Thursday, 20 October 2011

The Voice - Consumer's Voice

Dear Consumer’s Voice #1

I bought a Toshiba laptop from Home Corp on 11th June 2011. Two months later I noticed that one of the keys had fallen off. I took the laptop together with the key back to the store as it was still under warranty, that was on 27th July . At the store the customer service rep told me that Toshiba didn't have a local agent so they had to send the laptop to SA for repairs a process he said would take 2 to 3 weeks. He also said he wasn't sure if the warranty covered the keys but I told him to go ahead as he said it wasn't going to cost more than P200/300.

It has been six weeks and I still don't have my laptop back. Now all I am getting from them is one excuse after another whilst they are getting their installment in full every month. I feel that's grossly unfair. Please advise.

We spoke to our friends at Home Corp and they have offered the customer another laptop to replace the one they sent to SA. They explained that they have problems getting repairs done locally for certain makes of laptop. That’s probably the lesson we can all learn from this situation. Make sure you buy high-tech equipment from a manufacturer that’s supported in Botswana.

A pat on the back to the guys at Home Corp for fixing this when we got in touch. Well done to them.

Dear Consumer’s Voice #2

I bought a second hand Air con Compressor for my Car from a dealer in Tlokweng. I gave them P2,500 but he then gave me the wrong one. I returned it to him and he promised that he had the correct one and it also happened to be the wrong one. We both agreed that he must return the money. Up to now he still says he is still raising the money. It is now more than 2 weeks with this guy not paying me up and my car is stuck.

What should I do ? Should I go there and sort this guy out because every day I really, I do really get p***ed off and agitated? Should I go there and take stuff to pay myself? I want my Money.

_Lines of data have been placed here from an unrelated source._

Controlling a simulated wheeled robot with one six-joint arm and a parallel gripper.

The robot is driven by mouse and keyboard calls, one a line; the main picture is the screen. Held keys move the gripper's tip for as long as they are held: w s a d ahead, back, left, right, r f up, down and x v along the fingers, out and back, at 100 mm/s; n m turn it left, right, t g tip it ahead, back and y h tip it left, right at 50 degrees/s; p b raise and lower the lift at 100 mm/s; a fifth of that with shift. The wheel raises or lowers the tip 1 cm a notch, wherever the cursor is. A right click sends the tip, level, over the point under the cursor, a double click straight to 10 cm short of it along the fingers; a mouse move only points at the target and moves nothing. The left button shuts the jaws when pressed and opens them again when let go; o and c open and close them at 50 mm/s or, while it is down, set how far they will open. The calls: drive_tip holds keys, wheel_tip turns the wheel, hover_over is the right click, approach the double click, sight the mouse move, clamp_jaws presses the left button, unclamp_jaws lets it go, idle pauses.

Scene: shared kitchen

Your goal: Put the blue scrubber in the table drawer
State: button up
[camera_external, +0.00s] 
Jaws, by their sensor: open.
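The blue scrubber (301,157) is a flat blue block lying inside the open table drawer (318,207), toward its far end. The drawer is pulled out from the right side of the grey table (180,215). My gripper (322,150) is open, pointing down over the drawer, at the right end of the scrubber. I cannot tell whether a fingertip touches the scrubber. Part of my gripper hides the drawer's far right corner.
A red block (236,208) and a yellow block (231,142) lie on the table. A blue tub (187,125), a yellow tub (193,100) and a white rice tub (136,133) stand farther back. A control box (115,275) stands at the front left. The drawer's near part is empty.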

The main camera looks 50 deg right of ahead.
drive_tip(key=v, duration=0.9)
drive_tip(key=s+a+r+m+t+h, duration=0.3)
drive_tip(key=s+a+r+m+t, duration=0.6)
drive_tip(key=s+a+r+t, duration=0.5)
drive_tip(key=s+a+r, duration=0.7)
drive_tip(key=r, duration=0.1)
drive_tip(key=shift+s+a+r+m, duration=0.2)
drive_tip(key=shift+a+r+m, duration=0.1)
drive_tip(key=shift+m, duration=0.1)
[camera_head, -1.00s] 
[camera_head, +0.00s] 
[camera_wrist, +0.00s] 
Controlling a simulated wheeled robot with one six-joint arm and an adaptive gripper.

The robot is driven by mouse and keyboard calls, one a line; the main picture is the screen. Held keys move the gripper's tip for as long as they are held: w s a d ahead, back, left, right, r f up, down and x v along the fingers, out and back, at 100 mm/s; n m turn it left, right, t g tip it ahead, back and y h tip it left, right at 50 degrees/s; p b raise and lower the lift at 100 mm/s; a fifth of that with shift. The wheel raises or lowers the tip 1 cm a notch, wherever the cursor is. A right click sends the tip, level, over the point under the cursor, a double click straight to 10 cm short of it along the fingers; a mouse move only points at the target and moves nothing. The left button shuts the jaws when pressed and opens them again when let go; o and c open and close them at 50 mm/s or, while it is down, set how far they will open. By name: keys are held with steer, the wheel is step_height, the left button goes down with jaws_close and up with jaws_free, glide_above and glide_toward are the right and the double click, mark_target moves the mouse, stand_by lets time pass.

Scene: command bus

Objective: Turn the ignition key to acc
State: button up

I understand that you’re cross but please, whatever you do, don’t take the law into your own hands. That would make YOU the villain. I suggest you write him a letter giving him 7 days or you’ll go straight to the Small Claims Court. See if that works.

Exploding laptop update

Last week we reported on a complaint from a reader who had bought a laptop on credit from HiFi Corporation for her niece (I wish I had an aunt like her!). Luckily the credit agreement came with an insurance policy that she thought would cover her when the laptop recently exploded. Unfortunately the store’s initial response was that the policy didn’t cover “mechanical faults” which she thought was surprisingly. So did we.

We contacted the store and they’ve fixed it. They told us that “the insurance claim has been approved”. Another pat on the back, this time for HiFi Corp. Well done to them.

Micro-lender update

We had a complaint from someone who borrowed P500 from a micro-lender but although she had problems repaying the P500 she continued to repay the P150 interest each month. She was horrified to get a letter from attorneys demanding P1,000 for the lender and P691 for the attorneys.

We spoke to the attorneys and suggested that she should NOT be required to pay anything at all until the lender could provide evidence that P1,000 was justified. We also asked how a private individual like this lender came to be running what seemed to be an unregistered micro-lending business. We wondered whether she was registered either with NBFIRA, who regulate such lenders and with BURS, with whom she should be registered and to whom she’s presumably paying tax on her profits? They couldn’t answer that.

I also asked NBFIRA if they’d heard of the lender and it seems they’re on the case and have asked for a statement form her. Maybe I should tell BURS as well?